**Exercise details**
Keep only the lines where "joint" appears.
>> START Excerpted records
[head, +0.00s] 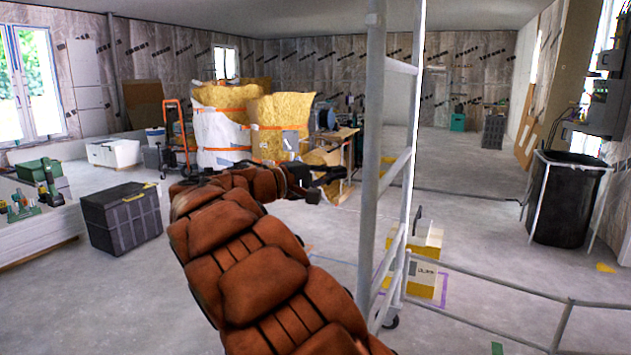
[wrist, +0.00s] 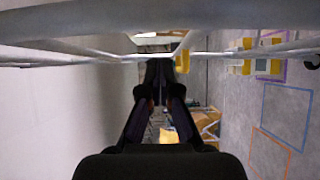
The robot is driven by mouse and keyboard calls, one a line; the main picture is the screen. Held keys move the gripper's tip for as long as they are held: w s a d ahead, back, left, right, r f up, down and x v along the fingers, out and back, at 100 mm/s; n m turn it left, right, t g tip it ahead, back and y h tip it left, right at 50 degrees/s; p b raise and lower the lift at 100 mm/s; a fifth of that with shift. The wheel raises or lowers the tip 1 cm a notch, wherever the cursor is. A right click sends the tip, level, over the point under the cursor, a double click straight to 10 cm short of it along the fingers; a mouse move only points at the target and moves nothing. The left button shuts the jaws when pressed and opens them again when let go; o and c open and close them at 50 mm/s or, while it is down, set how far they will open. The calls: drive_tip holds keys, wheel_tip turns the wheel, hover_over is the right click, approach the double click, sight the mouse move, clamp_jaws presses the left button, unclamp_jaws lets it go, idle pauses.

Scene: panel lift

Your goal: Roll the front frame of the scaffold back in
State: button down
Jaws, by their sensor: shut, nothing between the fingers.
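The scaffold's tall white ladder-like frame (head: 371,140) stands upright right of centre in the head view, with two posts joined by short rungs. A caster (head: 391,322) shows at its foot. Thin grey tubes (head: 505,288) run low to the right from it. My gripper (head: 328,176) is left of the near post in the head view; I cannot tell whether it touches the frame. In the wrist view my gripper (wrist: 160,72) is shut and empty, its tips close to pale scaffold tubes (wrist: 75,52) crossing the top. The scaffold's top is out of view.
A yellow and white box (head: 424,268) sits on the floor by the frame, near purple floor markings. A black bin (head: 566,200) stands at right. A dark grey crate (head: 122,218) stands at left, and wrapped yellow insulation (head: 282,122) is behind my arm. The back-right floor is largely clear.

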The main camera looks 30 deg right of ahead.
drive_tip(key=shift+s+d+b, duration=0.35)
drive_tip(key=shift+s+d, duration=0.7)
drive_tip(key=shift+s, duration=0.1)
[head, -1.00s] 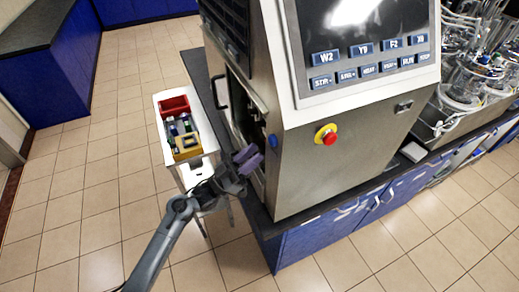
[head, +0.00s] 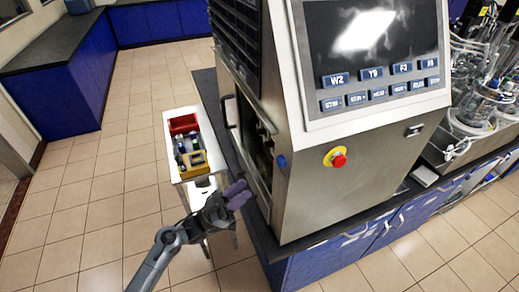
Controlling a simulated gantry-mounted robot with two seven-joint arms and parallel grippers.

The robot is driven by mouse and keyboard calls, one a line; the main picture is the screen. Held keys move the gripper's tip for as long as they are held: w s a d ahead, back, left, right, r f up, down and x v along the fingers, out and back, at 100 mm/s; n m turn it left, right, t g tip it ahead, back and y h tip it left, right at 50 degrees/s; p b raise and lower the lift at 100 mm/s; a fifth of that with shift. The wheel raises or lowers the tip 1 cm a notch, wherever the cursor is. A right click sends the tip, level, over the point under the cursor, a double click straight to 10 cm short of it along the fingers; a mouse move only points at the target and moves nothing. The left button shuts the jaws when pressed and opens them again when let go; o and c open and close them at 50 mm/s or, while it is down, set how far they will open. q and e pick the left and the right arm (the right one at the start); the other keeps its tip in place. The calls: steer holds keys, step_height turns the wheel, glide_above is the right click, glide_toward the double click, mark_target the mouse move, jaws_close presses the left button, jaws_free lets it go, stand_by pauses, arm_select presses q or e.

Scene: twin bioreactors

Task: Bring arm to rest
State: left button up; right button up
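My left arm comes in from the bottom left. Its left gripper (head: 238,193), with purple fingers, is in front of the open side of the steel bioreactor cabinet (head: 335,195), near the cabinet's lower left edge. The fingers are too small and angled to tell whether they are open or shut, and I see nothing clearly held in them. My right gripper is not in view.
A white cart (head: 174,158) left of the cabinet carries a red bin (head: 183,124), bottles and a yellow rack (head: 193,161). The cabinet has a red stop button (head: 339,161). Glass vessels (head: 485,105) stand at right. Tiled floor (head: 90,215) at left is clear.

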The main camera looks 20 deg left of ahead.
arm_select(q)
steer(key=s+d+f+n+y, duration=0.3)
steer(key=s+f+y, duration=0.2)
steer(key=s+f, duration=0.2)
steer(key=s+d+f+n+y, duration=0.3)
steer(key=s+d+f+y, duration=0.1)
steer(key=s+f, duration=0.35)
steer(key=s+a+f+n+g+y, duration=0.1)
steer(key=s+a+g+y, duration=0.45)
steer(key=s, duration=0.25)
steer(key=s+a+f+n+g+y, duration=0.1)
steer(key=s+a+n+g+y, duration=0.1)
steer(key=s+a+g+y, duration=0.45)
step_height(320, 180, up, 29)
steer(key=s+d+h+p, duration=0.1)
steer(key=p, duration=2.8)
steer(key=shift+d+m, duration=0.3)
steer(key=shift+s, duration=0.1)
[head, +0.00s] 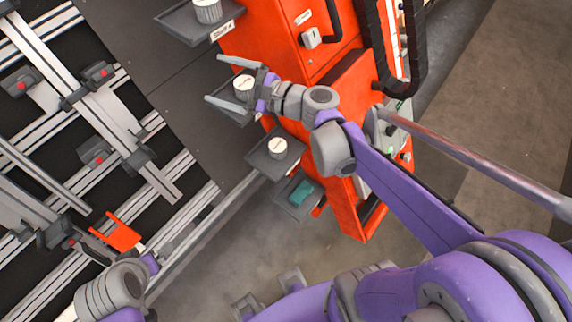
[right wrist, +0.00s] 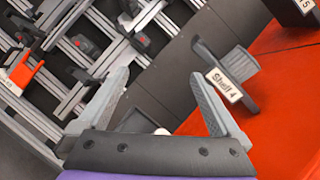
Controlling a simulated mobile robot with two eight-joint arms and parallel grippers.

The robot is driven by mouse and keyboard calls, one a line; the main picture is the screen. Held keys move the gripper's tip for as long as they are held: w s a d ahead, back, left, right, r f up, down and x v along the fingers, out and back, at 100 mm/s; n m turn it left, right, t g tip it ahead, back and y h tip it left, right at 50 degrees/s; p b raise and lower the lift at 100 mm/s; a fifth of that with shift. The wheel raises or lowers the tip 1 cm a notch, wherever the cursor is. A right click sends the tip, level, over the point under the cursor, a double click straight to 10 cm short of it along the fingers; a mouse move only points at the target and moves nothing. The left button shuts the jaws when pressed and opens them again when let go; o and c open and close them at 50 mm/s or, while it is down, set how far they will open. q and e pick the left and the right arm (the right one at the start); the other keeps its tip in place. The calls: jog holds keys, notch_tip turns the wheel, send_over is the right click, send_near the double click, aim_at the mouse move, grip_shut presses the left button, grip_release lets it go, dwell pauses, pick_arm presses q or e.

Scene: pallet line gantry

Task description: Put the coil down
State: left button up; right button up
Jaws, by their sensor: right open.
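My right gripper (head: 215,80) is open, its two grey fingers spread on either side of a coil with a white top (head: 243,84). That coil is on or just above a dark shelf (head: 226,108) on the orange cabinet; the arm partly hides the contact. In the right wrist view the open fingers (right wrist: 160,92) stand apart, and a small part of the coil's pale top (right wrist: 161,131) shows low between them. Other coils sit on the upper shelf (head: 208,10) and the lower shelf (head: 278,147). My left arm enters at bottom left; its fingers are not clear.
The shelf labelled Shelf 4 (right wrist: 224,85) is right of the fingers in the wrist view. A lower tray holds a green block (head: 300,192). The orange cabinet (head: 270,40) is close beside the right arm. Rails with clamps (head: 85,95) fill the left.

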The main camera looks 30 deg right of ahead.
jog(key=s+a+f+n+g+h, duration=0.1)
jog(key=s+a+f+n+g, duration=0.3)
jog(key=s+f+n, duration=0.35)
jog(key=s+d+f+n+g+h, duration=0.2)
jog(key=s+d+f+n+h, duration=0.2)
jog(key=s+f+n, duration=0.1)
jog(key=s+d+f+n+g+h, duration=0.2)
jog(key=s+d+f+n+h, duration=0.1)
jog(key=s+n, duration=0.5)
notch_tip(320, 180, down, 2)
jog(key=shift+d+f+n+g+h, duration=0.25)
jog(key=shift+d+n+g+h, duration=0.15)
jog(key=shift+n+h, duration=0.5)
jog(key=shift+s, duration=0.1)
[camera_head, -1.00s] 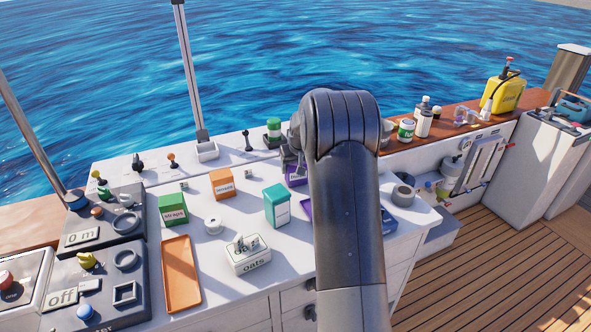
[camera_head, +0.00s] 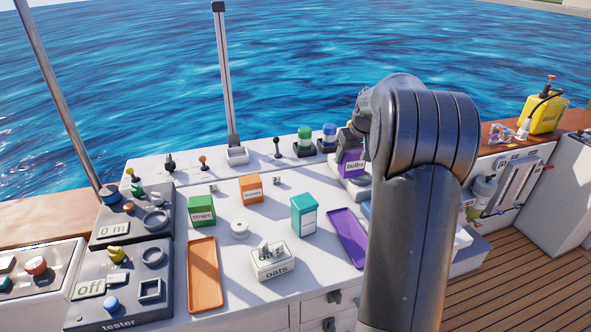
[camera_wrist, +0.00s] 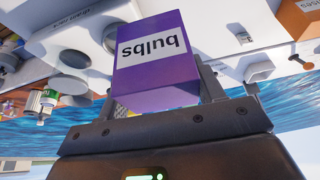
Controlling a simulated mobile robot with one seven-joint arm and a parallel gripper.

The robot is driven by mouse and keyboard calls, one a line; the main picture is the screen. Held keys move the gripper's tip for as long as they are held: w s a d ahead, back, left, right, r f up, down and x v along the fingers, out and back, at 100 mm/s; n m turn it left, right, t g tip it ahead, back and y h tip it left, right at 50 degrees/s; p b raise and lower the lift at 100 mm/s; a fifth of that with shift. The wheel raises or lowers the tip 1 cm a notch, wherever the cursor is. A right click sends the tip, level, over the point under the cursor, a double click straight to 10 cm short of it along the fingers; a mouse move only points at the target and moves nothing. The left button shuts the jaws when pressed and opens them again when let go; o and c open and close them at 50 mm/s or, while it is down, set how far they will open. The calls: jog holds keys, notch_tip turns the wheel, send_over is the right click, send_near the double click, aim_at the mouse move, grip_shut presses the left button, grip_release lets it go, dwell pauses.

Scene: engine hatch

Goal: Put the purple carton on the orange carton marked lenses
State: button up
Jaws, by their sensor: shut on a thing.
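The purple carton labelled "bulbs" (camera_head: 350,167) is in my gripper (camera_head: 352,143) at the right back of the white counter in the head view. In the wrist view the purple carton (camera_wrist: 158,58) fills the middle, its label upside down, between the fingers of my gripper (camera_wrist: 162,112). The orange carton (camera_head: 251,188) stands on the counter well to the left of the purple one. Its label is small and hard to read, seemingly "lenses". It also shows at the wrist view's upper right edge (camera_wrist: 299,18). My forearm hides part of the counter's right side.
A green carton (camera_head: 202,211) and a teal carton (camera_head: 304,215) stand near the orange one. A white round item (camera_head: 239,228), an oats box (camera_head: 272,260), an orange tray (camera_head: 205,275) and a purple tray (camera_head: 347,238) are in front. Green and blue jars (camera_head: 304,142) stand behind.

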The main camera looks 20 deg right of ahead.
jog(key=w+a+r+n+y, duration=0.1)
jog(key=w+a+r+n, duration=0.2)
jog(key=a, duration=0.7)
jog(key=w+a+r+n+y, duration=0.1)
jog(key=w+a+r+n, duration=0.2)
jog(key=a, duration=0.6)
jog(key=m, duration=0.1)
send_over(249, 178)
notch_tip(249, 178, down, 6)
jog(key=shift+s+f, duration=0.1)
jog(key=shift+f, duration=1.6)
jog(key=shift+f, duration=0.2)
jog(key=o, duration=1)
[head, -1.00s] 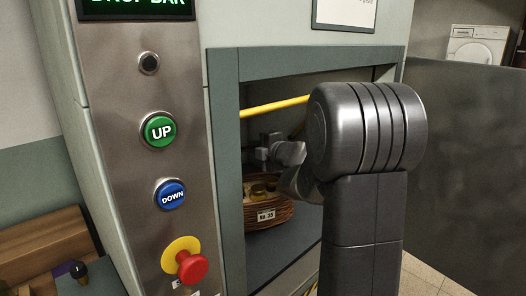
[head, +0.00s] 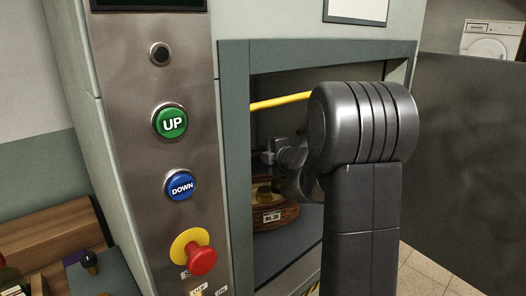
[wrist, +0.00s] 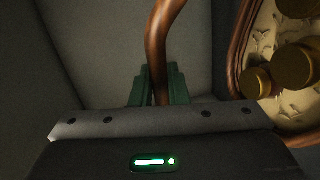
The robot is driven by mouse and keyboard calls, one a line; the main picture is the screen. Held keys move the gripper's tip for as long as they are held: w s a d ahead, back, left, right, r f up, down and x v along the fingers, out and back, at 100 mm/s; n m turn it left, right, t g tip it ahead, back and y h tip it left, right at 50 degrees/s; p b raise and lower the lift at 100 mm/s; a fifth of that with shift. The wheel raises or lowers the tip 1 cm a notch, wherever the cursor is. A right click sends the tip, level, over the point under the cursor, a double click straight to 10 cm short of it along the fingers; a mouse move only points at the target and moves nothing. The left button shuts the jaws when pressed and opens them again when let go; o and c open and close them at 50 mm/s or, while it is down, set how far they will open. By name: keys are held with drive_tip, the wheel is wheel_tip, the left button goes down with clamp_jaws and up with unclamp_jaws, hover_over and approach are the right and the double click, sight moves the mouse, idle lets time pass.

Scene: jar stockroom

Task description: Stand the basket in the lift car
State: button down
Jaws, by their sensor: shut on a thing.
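The wicker basket (head: 283,217), with a white label on its front, is inside the lift car (head: 262,262), low over its floor. I cannot tell whether its base touches. In the wrist view the basket's rim (wrist: 237,60) is at the right, with several dark-gold lids inside. My gripper (head: 270,152) is above the basket inside the opening. In the wrist view its green fingers (wrist: 157,85) are shut on the basket's brown curved handle (wrist: 165,40). My arm hides the right part of the opening.
A yellow bar (head: 280,102) slants across the top of the opening. Left of it is a metal panel with a green UP button (head: 170,123), a blue DOWN button (head: 180,186) and a red stop knob (head: 201,260). A grey partition (head: 470,150) stands at the right.

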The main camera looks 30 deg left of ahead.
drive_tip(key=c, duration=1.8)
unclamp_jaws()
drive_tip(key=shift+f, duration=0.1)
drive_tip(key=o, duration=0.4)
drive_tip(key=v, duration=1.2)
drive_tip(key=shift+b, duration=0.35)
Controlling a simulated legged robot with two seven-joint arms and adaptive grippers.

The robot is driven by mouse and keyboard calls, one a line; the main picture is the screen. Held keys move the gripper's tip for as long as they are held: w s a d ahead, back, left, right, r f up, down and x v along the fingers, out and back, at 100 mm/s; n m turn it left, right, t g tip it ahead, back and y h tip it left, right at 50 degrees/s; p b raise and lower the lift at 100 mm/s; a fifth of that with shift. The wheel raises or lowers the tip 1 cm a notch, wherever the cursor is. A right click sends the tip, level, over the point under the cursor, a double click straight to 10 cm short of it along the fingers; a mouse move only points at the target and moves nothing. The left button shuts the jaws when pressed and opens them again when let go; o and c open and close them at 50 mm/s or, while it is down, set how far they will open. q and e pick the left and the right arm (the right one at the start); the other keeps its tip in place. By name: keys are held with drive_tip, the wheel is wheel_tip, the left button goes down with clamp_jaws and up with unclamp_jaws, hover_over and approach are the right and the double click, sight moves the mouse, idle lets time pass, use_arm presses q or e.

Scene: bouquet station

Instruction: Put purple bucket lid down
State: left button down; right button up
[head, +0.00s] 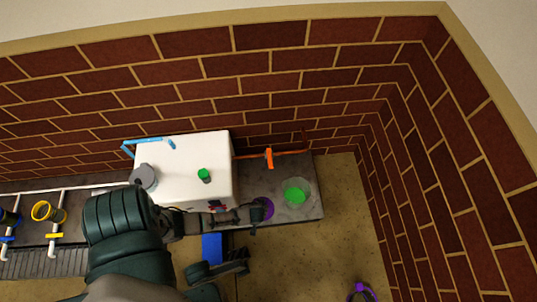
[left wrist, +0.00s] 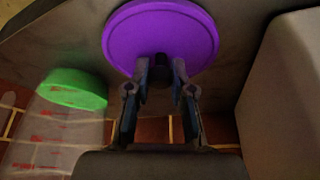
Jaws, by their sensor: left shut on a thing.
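The round purple lid (left wrist: 160,38) has a raised rim and a dark knob (left wrist: 160,66) near its lower edge in the left wrist view. My left gripper (left wrist: 160,72) is shut on this knob. In the head view my left gripper (head: 258,213) is over the grey counter, right of the white block, and partly covers the purple lid (head: 267,206). I cannot tell whether the lid touches the counter.
A clear container with a green top (head: 295,192) stands right of the lid; it also shows in the left wrist view (left wrist: 72,90). A white block (head: 185,170) stands left, bearing a small green item (head: 204,175). An orange bar (head: 269,157) lies behind. A purple item (head: 360,292) is at the lower right.

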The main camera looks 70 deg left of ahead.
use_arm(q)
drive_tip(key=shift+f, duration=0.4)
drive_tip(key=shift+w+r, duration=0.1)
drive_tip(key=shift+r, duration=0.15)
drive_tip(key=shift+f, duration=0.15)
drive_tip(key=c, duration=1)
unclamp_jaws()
>> END Excerpted records
**Response**
Controlling a simulated gantry-mounted robot with two seven-joint arms and parallel grippers.
Controlling a simulated mobile robot with two eight-joint arms and parallel grippers.
Controlling a simulated mobile robot with one seven-joint arm and a parallel gripper.
Controlling a simulated legged robot with two seven-joint arms and adaptive grippers.

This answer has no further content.